═══ GIVEN ENTRIES

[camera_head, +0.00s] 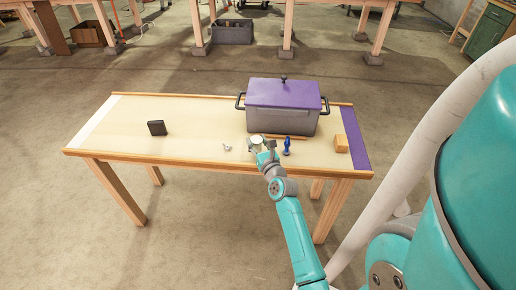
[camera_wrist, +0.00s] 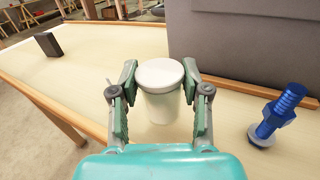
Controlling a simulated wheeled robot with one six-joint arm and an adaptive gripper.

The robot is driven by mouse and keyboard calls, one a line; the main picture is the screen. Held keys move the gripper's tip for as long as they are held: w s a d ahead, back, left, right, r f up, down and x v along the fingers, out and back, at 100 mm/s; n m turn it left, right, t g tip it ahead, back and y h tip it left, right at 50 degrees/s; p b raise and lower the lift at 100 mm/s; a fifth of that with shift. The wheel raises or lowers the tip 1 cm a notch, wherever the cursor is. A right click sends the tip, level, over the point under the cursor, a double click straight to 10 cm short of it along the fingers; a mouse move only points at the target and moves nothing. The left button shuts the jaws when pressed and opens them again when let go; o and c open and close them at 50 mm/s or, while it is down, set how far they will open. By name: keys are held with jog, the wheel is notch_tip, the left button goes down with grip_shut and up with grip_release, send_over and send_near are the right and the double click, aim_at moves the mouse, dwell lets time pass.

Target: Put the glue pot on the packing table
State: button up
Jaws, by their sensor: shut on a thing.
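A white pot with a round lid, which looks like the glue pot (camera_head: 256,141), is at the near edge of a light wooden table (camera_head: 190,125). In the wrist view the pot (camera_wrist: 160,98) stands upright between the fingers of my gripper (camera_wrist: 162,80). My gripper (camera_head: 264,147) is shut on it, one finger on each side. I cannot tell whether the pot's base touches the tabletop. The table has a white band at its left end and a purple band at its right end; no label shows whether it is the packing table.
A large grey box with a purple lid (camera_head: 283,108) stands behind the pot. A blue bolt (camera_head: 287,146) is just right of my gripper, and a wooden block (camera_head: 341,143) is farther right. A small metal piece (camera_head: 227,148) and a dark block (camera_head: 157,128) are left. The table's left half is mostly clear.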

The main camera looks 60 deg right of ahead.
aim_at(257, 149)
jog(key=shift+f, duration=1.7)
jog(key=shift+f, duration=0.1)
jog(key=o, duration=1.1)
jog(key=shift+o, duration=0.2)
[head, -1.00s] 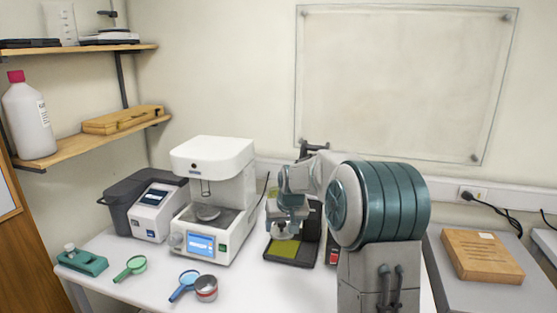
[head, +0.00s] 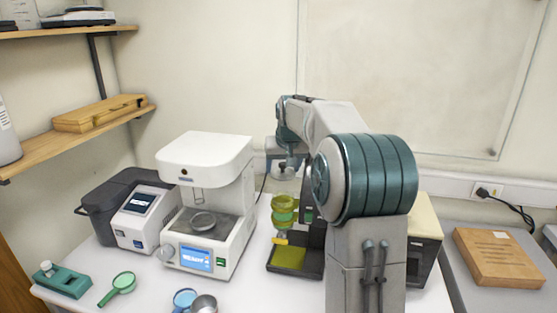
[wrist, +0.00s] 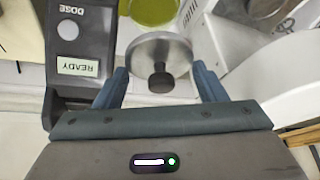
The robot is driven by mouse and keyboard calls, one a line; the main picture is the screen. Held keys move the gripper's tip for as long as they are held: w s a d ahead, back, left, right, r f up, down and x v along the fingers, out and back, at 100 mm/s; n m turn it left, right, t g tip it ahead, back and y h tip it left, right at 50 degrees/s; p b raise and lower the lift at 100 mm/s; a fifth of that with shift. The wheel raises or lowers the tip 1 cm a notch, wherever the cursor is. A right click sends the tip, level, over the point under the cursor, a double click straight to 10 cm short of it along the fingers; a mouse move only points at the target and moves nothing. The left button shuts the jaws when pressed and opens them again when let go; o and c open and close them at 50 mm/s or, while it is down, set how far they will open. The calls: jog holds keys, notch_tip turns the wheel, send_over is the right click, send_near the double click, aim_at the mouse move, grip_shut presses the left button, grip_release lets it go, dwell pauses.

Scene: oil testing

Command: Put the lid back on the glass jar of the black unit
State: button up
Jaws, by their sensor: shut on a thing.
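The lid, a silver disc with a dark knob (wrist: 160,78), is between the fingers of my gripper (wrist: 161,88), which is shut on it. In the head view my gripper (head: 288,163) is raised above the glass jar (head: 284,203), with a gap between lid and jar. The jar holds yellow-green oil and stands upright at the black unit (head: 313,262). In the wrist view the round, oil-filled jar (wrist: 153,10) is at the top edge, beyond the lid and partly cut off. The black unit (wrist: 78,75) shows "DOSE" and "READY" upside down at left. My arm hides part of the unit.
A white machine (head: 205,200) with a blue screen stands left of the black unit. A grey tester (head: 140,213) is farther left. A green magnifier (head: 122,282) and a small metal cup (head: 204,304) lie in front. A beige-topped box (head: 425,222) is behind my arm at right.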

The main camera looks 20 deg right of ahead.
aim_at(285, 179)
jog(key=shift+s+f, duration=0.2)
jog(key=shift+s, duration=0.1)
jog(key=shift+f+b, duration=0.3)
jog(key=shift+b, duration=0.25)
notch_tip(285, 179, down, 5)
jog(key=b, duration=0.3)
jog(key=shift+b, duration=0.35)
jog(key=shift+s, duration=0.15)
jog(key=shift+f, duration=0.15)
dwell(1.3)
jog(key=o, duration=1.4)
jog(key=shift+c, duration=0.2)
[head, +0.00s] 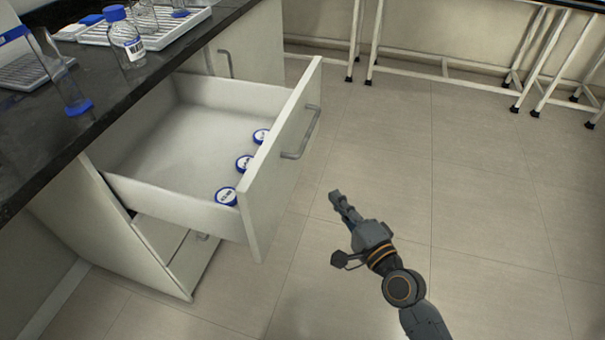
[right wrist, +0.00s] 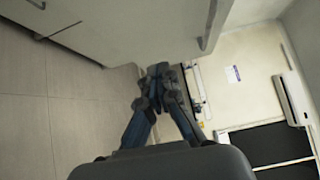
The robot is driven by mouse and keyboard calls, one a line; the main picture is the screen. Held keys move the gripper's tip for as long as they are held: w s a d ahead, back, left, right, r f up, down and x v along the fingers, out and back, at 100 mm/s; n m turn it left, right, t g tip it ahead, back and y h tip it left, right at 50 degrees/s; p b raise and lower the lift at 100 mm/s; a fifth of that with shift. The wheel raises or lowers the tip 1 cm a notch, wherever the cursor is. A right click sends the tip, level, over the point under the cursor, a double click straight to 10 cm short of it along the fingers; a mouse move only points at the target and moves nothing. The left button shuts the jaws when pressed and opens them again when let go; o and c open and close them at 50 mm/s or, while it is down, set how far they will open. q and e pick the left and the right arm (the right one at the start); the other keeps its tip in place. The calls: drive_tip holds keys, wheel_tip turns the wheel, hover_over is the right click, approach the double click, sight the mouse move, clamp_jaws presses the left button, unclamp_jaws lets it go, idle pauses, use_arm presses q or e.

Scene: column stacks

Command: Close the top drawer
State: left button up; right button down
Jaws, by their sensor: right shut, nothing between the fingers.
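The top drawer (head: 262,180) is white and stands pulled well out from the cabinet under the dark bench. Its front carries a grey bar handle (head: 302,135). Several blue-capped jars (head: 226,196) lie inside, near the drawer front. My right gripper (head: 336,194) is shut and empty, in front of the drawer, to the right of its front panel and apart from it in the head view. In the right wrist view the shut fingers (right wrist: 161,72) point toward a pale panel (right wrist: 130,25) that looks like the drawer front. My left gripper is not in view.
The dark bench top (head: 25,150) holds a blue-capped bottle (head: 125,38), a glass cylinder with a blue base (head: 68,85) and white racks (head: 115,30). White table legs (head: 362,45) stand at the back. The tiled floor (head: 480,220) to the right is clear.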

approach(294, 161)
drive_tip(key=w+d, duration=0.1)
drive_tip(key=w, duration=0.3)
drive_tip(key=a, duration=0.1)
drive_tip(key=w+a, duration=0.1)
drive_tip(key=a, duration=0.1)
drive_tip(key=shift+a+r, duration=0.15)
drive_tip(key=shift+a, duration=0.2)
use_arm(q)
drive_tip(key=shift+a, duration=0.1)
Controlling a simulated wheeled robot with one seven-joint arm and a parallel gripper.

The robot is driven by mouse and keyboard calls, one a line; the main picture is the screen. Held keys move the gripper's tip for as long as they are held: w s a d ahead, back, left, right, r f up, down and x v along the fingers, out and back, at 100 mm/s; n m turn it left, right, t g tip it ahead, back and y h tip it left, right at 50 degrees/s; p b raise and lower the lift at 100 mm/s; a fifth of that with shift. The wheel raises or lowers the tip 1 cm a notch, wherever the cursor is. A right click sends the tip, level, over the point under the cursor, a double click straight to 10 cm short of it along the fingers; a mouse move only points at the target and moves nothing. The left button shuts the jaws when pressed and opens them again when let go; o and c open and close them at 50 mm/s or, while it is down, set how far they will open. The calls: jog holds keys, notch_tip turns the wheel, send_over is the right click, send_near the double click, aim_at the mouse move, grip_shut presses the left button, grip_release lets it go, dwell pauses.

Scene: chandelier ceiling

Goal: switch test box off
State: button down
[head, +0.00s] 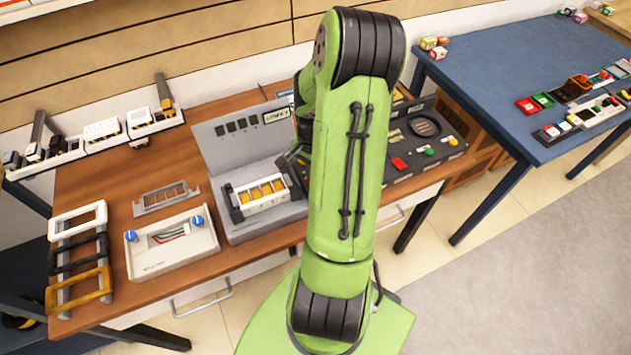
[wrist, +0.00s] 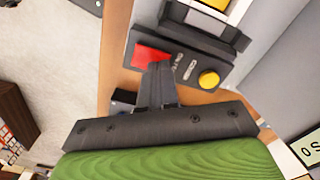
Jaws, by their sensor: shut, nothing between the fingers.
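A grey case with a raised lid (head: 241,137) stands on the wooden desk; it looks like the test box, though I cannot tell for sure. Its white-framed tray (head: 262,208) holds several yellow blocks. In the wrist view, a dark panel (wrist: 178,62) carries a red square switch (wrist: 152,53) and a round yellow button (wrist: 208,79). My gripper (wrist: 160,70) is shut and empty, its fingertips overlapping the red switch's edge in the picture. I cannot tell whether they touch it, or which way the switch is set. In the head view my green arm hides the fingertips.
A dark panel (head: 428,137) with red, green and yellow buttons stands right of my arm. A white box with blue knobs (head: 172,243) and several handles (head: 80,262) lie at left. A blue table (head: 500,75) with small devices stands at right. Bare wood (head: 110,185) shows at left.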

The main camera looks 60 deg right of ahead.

══════

Working from the entries above, return all lines that contain "simulated".

Controlling a simulated wheeled robot with one six-joint arm and an adaptive gripper.
Controlling a simulated wheeled robot with one seven-joint arm and a parallel gripper.

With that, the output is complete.